Somewhere between 1953 and 1976 Peter Jackson saw "King Kong" and decided he had to become a movie director to make his own version of the film. The studios insisted he do "Lord of The Rings" first, and so he did.
The problem is that Jackson was so powerful a director by the time he got to do Kong that he couldn't avoid the excess his success allowed him. He did stay close to the original story. He expanded the opening in depression era New York to about half a movie in length. With such sensitivities to the plight of down-and-out New Yorkers, it is surprising Jackson seems so hostile to South Pacific Islanders. Is this some kind of latent New Zealand racism or did he get a bargain on having computer generated orcs play the part of the Kong islanders?
As in the original, King Kong has a fight with a tyranosuarus rex, but in the 2005 version it ends up being a fight with three tyrannosaurs. I guess Jackson just had to top the original. Peter... wouldn't TWO rex be enough?
Even with his mistakes (like drawing out this short powerful story into a three hour epic), Jackson's film is the only one of the Trifecta with any heart.

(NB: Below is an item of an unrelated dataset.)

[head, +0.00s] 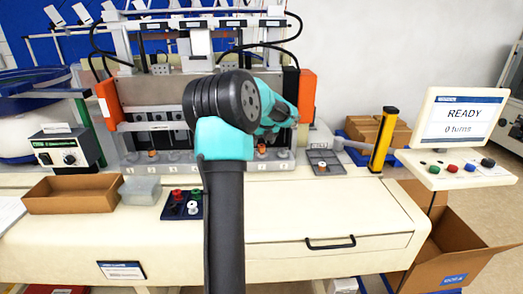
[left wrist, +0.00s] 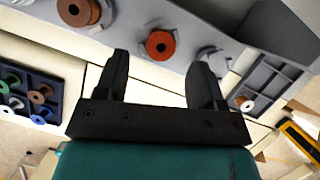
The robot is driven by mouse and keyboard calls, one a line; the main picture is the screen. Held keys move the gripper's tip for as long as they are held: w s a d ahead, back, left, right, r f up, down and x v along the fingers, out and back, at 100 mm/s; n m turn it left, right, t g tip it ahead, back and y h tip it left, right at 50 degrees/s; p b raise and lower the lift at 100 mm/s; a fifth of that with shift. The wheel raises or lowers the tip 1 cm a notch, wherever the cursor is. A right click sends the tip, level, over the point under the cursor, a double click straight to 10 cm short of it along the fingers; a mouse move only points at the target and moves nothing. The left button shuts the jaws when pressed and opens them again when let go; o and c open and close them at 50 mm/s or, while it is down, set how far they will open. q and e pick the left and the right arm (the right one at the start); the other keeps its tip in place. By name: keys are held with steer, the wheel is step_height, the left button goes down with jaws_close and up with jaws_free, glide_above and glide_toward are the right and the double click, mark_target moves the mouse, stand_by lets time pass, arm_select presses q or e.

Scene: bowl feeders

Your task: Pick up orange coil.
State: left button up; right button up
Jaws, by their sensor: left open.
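An orange coil (left wrist: 161,45) with a dark centre sits on a grey holder of the machine. In the head view it appears as the orange coil (head: 262,150) in the front row of holders. My left gripper (left wrist: 160,60) is open and empty. In the left wrist view its fingertips point toward the orange coil, with the coil between them in the picture; I see no contact. In the head view my own arm hides most of that gripper. A browner coil (left wrist: 78,11) sits on another holder to the left. My right gripper is not in view.
A dark tray (head: 182,215) with several coloured spools lies on the left. A grey tray (head: 332,170) with one light spool lies on the right. A yellow-black post (head: 383,140) and a monitor (head: 462,120) stand farther right. The bench front is mostly clear.

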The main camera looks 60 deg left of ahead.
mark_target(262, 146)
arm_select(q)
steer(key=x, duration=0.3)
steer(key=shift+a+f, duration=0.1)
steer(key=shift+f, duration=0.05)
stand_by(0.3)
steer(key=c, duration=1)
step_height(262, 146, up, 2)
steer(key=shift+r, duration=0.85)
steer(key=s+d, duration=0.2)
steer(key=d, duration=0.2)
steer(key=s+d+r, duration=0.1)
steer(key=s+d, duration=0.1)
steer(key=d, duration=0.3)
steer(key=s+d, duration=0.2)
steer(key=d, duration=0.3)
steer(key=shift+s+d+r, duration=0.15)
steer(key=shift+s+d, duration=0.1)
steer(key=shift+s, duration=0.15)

Towards the end King Kong sits up on the Empire State Building with Ann Darrow and they watch the sunset over New York together. By then you'll think they really have something going. And when the big ape taps his heart to tell Ann he thinks it's beautiful, you will too. Finally, you are going to cheer when Kong leaps and brings down an attacking biplane and then you are going to cry, just like I did, when he's murdered. Jackson knows how to push your buttons,and at least got the beginning and end right.
The computer generated Kong cloaked the movements and expressions of actor Andy Serkis (who also played Golem is the Lord of the Rings films). Naomi Watts played her part to Serkas, who wore motion capture sensors all over his body and face. I think he should get an Oscar for best actor.
The big ape, with no command of English, was more human than the teenagers of Narnia and Hogwarts combined.
These movies demonstrate some inflation on movie title length.